For specific steps on loading USDT onto a card, see the Complete USDT Top-Up Guide. On the local payments side, Kaspi.kz (a super-app combining banking, e-commerce, and payments) is the most widely used tool in Kazakhstan, but Kaspi doesn’t connect directly to USDT cards — you’ll need to go through “Kaspi → withdraw to your own bank card → deposit to exchange → buy USDT → top up card.”
Tax
General knowledge on personal crypto taxation in Kazakhstan:
- Converting crypto to tenge or foreign currency and realizing gains generally requires reporting as personal income.
- USDT card spending itself (USDT → Visa settlement → merchant) is also treated as a disposal event under most interpretations.
- Miners are subject to a separate electricity surcharge tax and corporate income rules.
Specific rates and reporting procedures are governed by announcements from Kazakhstan’s State Revenue Committee (Komitet Gosudarstvennykh Dokhodov). This is not legal or tax advice — consult a local tax advisor before making large or business-related purchases.
Editorial recommendations: do / don’t
Do
- Prioritize AIFC-licensed entities (Bybit KZ, Binance KZ) for funding, keeping a paper trail of records.

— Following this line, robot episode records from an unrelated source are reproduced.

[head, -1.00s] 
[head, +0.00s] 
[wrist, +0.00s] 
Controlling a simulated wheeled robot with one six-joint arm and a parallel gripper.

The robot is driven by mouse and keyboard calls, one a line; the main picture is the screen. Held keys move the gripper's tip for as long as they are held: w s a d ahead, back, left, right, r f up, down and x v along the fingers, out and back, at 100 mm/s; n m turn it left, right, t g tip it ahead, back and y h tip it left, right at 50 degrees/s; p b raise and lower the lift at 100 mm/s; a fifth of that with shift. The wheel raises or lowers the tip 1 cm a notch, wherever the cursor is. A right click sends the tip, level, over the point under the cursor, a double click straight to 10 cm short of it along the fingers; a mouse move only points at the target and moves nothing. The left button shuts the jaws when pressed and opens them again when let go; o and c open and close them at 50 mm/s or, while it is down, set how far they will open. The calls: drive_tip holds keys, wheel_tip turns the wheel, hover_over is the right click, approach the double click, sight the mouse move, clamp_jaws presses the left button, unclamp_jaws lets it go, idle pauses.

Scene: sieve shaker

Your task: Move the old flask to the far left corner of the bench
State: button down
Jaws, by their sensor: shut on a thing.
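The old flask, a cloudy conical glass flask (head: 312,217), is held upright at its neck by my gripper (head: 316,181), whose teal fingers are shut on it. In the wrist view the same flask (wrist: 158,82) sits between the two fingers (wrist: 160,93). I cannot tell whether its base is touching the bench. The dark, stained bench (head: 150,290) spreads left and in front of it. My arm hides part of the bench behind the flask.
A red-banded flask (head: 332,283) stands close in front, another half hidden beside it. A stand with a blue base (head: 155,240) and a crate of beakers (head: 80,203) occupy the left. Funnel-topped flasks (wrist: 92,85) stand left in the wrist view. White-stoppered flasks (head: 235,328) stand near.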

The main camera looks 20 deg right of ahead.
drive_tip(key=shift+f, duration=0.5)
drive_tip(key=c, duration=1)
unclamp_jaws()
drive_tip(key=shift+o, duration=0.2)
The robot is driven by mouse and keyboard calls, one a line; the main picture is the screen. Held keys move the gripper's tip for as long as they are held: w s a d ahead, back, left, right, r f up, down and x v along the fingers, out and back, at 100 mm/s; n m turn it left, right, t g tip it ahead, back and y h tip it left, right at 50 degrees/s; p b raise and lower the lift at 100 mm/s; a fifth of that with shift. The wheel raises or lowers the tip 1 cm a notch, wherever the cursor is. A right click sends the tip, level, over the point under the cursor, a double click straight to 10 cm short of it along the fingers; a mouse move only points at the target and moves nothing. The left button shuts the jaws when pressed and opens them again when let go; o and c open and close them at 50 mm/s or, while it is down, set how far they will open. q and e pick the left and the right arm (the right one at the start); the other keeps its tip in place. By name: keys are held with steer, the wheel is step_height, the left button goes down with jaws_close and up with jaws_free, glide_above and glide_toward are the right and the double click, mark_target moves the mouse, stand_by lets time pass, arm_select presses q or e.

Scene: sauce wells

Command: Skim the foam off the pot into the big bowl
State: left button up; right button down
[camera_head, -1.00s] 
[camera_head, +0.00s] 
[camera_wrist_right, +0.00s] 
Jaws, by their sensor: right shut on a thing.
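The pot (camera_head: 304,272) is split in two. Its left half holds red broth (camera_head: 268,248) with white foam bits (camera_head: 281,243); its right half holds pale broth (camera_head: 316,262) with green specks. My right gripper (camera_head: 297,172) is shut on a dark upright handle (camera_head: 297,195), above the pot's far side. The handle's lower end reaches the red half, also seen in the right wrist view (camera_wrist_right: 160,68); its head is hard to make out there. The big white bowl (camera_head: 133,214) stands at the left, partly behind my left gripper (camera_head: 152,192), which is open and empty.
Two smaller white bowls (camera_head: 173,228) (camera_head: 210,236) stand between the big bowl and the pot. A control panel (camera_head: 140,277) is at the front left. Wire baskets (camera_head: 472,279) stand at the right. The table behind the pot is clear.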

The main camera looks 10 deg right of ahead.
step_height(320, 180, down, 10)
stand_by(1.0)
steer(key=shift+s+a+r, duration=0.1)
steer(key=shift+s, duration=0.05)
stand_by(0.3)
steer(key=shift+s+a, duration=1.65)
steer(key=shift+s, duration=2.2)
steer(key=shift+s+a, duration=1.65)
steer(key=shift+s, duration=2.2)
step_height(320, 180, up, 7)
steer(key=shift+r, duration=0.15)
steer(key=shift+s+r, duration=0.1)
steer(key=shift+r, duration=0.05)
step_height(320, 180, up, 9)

- Keep per-transaction amounts within normal spending ranges on the card side, avoiding large cross-border outflows in short periods.
- Retain KZT → USDT on-chain hashes and exchange transaction records for at least 5 years.
Don’t
- Don’t attempt to use USDT for tenge-settled commercial receipts within Kazakhstan — that crosses the National Bank’s red line.
- Don’t use USDT cards at merchants in sanctioned regions — Kazakhstan’s geographic sensitivity means OFAC and EU list compliance requirements apply equally to issuers.
- Don’t ignore issuer bankruptcy risk; custodial card balances shouldn’t exceed more than one month’s worth of spending for extended periods.
For USDT card users, Kazakhstan is a pragmatic mid-tier market: infrastructure is adequate, and regulation is neither ambiguous nor aggressive. Picking a card with a solid Asia-Pacific route and using local exchanges for tenge on/off-ramps is enough for the vast majority of subscription and cross-border spending scenarios.